Page 2 of 2 The Cheonan sinking ... and Korea rising
By Peter Lee
Beyond the desire to protect the unionized employees of American auto
manufacturers from Korean competition - and the well-founded suspicion that a
free trade agreement would simply exacerbate the US-Asia trade headache (South
Korea currently enjoys a $45 billion annual trade surplus with the US, bigger
than Japan's) - the Obama administration apparently still believes that its
North Asian interests and global interests are not necessarily served by trying
to repurpose South Korea as an anti-Chinese bastion.
That role is traditionally played by Japan, which is locked in a zero-sum
economic battle with China and highly suspicious of Chinese military motives.
The US forward military presence in Japan pre-empts Japanese rearmament,
reduces the incentives
for a regional arms race, and is welcomed by many regional actors including,
perhaps, China itself.
The DPJ government is now in full retreat from its original non-aligned
strategy.

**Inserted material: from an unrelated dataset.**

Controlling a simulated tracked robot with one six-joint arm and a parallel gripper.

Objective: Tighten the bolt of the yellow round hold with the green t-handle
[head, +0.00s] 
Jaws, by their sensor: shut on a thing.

It aroused Chinese ire by tweaking Beijing on the issue of its
nuclear arsenal, then leaked the news of Foreign Minister Yang Jiechi's rage to
the international press to gain desperately needed political and diplomatic
capital. [3]
Instead of moving the US Marine air base off Okinawa, Hatoyama clumsily and
without reference to his cabinet reaffirmed the pro-US deal negotiated by the
previous Liberal Democratic Party (LDP) government that keeps it on the island,
to the dismay of Hatoyama's coalition partners and the disgust of the Japanese
electorate.
It appears inevitable that the successor to the Hatoyama government will remain
committed to the US alliance.
The Obama administration may be somewhat beguiled by the vision of Korea
rising, but it remains committed to the Japanese alliance and is doubtless wary
of Seoul's growing desire to assert itself militarily - a recapitulation of
threats by previous LDP governments in Japan to unleash the Self-Defense
Forces.
It is also aware that, for the time being, China is still the economic and
military powerhouse in the neighborhood, and has hedged its bets accordingly.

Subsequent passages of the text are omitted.